The reasons why are:
1. The parking and related improvements are long-term public assets necessary to encourage new private development and investment. 2. Bond payments will not raise property taxes.
3. Bond approval will encourage the Central Vermont Community Land Trust to proceed with its current plan to develop tax paying property between North Main and Summer streets.
4. Vermont’s Economic Progress Council (VEPC) approved the city’s Tax Increment Financing (TIF) Plan, only of one of seven approved in Vermont, based on a determination that without additional public investment, new private development is unlikely to occur. The state of Vermont is the city’s partner, an endorsement that the Barre Area Development Corporation welcomes, as we hope the city and its residents do.
5. For a period of 20 years following borrowing, instead of sending all of the commercial Education Tax Revenue back to the state, the city can use up to 75 percent of the new tax revenue resulting from the city’s TIF district (the same boundaries of the Designated Downtown) to establish a reserve fund to repay the bond. As required by law, the city will also contribute an equal percentage of incremental municipal property tax revenue to the reserve fund.
6. The city has already identified enough of the new revenue to cover the projected bond payments based on development and increased property values that have occurred since April 2012. During the life of the Tax Increment Financing District in downtown Barre, projected new development is likely to result in a well-funded TIF reserve that can support additional public projects elsewhere in the district, specifically additional parking and sidewalks along Merchants Row.
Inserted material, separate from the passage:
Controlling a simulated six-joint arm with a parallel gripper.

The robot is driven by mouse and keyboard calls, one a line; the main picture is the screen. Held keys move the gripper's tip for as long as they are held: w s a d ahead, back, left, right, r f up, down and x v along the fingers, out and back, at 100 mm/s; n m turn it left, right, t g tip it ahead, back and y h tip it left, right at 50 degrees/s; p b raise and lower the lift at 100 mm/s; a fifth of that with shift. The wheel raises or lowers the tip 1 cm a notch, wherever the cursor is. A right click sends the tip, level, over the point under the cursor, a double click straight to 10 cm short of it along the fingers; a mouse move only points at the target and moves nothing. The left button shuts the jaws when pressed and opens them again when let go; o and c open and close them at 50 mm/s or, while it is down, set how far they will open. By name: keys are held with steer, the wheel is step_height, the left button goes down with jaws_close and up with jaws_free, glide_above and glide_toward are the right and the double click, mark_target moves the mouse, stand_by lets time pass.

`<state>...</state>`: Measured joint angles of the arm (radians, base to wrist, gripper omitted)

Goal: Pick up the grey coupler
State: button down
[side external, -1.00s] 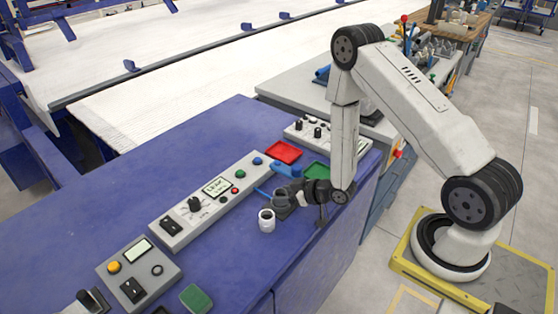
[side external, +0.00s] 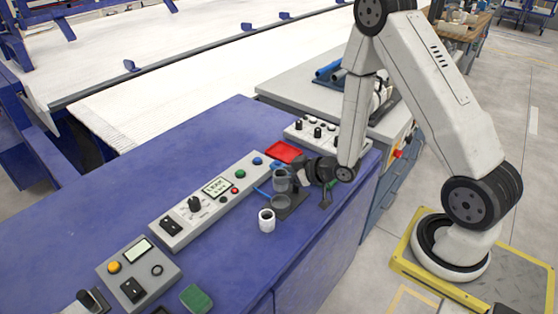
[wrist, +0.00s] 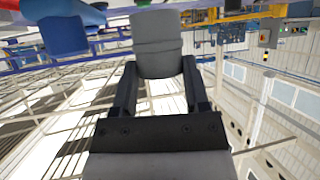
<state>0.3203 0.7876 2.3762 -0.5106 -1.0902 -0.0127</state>
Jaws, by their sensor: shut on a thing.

With approval from VEPC, the city can amend its plan as may be necessary to subtract or add improvements.
7. The State Education Fund and the city’s General Fund will still receive 25 percent of the incremental revenue during the 20-year period. This will help the city with any of the costs associated with maintaining new public assets, and the new development will also continue to contribute to the State Education Fund.
8. No additional debt will be incurred unless the voters approve of it.
9. State legislation includes the adoption of regulatory controls and reporting that enhances transparency and accountability.
10. When the TIF District sunsets and bond repayments have ended, the grand list of the TIF district will be returning full value to the State Education Fund, and will further stabilize property taxes for the city’s residents.
The choice for voters is clear. Bond approval retains millions of dollars of new revenue that would otherwise be returned to the state and buys more public parking that encourages growth and job creation.
Failure to approve the bond delays and potentially kills new private investment.
BADC believes voter approval of the bond is the right thing to do.
Joel Schwartz is executive director of Barre Area Development Corporation. Pete Fournier is the BADC president.